Although there were verifiable accounts of sexual violence used by Hamas fighters on 7 October, the claims of widespread and systematic sexual violence simply did not hold up: they were even debunked by the family of one young woman killed during the attack, who said there was simply no sign on her body that she had been raped and burned, as some had claimed.
Blumenthal explicitly questions why the highly-trained fighters for Hamas, an armed group founded to fight against the decades of oppression and de facto forced mass imprisonment of Palestinians in Gaza, would allow themselves to be distracted from their primary aim: to kill what they see as the Israeli oppressors and seize hostages to use to gain concessions from the Israeli government.
Again, although subsequently largely debunked, the Israeli propaganda operation was effective in creating the impression that Hamas and all Palestinians, by extension, are animals intent only on savagery.

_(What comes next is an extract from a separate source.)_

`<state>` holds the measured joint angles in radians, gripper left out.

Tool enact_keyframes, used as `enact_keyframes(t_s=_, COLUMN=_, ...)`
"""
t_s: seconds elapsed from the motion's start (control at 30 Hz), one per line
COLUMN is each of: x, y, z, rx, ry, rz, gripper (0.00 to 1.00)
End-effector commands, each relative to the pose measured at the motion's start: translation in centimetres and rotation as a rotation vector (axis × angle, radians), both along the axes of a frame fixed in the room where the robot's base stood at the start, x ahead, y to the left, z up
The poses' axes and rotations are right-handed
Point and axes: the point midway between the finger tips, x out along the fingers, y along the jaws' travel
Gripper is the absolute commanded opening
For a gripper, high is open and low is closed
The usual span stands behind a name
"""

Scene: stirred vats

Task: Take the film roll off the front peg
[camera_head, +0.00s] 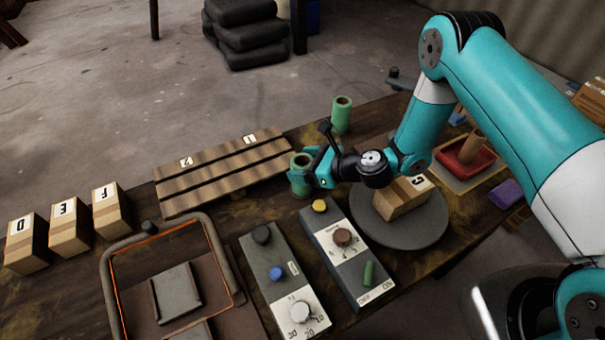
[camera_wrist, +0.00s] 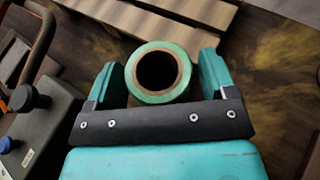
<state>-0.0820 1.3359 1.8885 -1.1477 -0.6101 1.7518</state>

Israel did all it could to kick back as the facts began to emerge that systematic sexual violence was not a key aim of the Hamas attack, including releasing video of interrogations of Hamas prisoners, where they admitted rape. Although the videos flout Geneva Convention rules on the treatment of prisoners of war, that has not stopped powerful voices relying upon them to support Israel’s dubious propaganda claims: tech entrepreneur Sheryl Sandberg’s documentary Screams Before Silence relies upon the questionable videos as evidence in a film that takes its title from a New York Times report on the rapes and sexual violence of October 7, that has been comprehensively debunked.
Hannibal Directive
Blumenthal also shows how the Hannibal Directive – a secret Israeli policy of indiscriminately killing terrorists and their victims (i.e. Israeli citizens) to prevent members of the defence forces from being taken hostage, may have been deployed during the 7 October attack, raising the question of whether numbers of the dead were actually killed by the IDF itself. When Israeli helicopters were sent to attack Hamas at the scene of the Israeli rave, where many young people were killed or taken hostage, they were ordered to fire at any vehicles they believed contained Hamas fighters. It was impossible to know, so all vehicles fleeing the scene were fired on.
As Israel’s war against Hamas, its war against the Palestinians, spirals out of control a year after the 7 October attack, Blumenthal’s thesis that Israel is intent on ethnic cleansing in the West Bank and that whatever the Israelis accuse the other side of doing actually is a confession of what Israel itself is doing, becomes ever clearer.